Salma Ammar shares insider tips and tricks on exploring the city
“Tipping, known as baksheesh, is a huge part of the Egyptian culture. From waiters to bathroom attendants, you pretty much tip for anything and everything so make sure you save those smaller bills. Of course, a trip to Cairo is not complete until you’ve seen a show featuring the famous Sufi dancers. The plethora of twirling colours flowing all around is magical and better yet, free. Just head to the Al-Ghuri Mosque on Wednesday and Saturday nights at around 8pm for the dazzling show followed by a quick detour to one of the most authentic Egyptian culinary destinations, Fashet Sumaya.Hidden down a quiet lane in downtown Bab El Louk, here you can enjoy traditional home cooked meals served by Sumaya herself, the friendly owner of the establishment. Her perfectly seasoned lamb dish is a must-try.”

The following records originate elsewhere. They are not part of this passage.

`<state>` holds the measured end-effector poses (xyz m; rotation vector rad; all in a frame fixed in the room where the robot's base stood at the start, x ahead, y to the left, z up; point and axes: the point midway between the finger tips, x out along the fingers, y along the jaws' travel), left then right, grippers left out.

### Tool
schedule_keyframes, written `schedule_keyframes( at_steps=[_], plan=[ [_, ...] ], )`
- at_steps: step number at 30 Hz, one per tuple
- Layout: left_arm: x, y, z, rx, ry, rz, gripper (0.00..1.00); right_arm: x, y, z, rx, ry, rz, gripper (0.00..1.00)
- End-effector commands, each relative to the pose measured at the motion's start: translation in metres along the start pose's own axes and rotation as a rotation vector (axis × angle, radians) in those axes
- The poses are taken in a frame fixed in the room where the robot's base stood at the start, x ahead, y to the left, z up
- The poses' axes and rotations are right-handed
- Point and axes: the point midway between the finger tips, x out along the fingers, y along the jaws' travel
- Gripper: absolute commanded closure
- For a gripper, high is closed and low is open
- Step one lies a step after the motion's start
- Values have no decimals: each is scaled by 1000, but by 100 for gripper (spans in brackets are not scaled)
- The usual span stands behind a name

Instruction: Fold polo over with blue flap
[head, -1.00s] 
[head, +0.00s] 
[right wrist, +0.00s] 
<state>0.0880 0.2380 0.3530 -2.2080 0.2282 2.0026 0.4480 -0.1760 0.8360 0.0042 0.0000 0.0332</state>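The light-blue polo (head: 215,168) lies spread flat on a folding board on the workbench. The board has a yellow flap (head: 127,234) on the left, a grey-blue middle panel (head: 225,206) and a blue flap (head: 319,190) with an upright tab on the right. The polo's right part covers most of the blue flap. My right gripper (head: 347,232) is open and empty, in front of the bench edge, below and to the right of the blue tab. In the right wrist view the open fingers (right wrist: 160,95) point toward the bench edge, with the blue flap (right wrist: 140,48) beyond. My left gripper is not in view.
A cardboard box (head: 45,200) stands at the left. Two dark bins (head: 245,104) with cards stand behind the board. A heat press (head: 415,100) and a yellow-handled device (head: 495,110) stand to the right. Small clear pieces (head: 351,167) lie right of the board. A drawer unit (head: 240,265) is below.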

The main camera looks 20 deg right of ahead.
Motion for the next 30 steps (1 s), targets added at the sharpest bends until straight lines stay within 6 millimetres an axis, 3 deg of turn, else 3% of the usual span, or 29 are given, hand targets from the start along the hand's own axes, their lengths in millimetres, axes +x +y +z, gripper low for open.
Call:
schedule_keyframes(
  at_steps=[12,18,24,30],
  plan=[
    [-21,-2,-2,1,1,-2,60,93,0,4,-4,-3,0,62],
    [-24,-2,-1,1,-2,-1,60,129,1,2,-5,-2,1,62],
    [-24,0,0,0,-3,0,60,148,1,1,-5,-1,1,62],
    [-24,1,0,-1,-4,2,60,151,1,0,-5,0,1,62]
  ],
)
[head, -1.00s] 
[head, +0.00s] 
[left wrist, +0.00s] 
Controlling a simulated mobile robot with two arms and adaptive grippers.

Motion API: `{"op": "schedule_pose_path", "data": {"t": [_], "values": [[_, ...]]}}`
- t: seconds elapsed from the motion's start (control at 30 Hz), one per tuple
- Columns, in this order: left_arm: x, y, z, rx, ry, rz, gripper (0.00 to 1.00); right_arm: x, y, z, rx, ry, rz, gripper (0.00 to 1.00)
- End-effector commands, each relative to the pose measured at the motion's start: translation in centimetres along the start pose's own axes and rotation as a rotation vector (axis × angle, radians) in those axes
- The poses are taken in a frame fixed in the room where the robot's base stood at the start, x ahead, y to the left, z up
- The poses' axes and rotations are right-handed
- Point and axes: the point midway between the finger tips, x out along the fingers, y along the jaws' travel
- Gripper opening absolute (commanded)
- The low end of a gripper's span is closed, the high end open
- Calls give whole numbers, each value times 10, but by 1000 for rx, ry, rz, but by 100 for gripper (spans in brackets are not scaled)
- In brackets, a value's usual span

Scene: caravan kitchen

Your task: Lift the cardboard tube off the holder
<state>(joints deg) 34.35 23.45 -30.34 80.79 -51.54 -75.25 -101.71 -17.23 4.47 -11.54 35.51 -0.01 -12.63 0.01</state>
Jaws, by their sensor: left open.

Home to one of the oldest civilizations in the world, Cairo is the land of myth, legend and deep-seated history, and no trip is complete without a stop at the Great Pyramids of Giza. The last of the ancient seven wonders of the world, the monumental tombs are relics of Egypt’s Old Kingdom built 4,500 years ago to withstand the test of time, deeming them one of the pure mysteries of the world. Beat the crowds by planning your trip in the early morning and don’t miss snapping the all-time classic photo of kissing the Sphinx. Make the Egyptian Museum your next stop and marvel at the beauty of more than 12,000 ancient antiques and artefacts on display, including royal mummies and the infamous gold mask of Tutankhamun. The City of the Dead is another must-see and a hidden gem that’s hauntingly beautiful. Known as Cairo’s Necropolis, the four-miles Islamic cemetery holds tombs of the world’s most notable Islamic figures and is largely inhabited by citizens living among the remains of their ancestors. With intricate shrines inscribed with phrases from the Qur’an, the city exudes a fascinating atmosphere of life and death, making it a truly unique experience.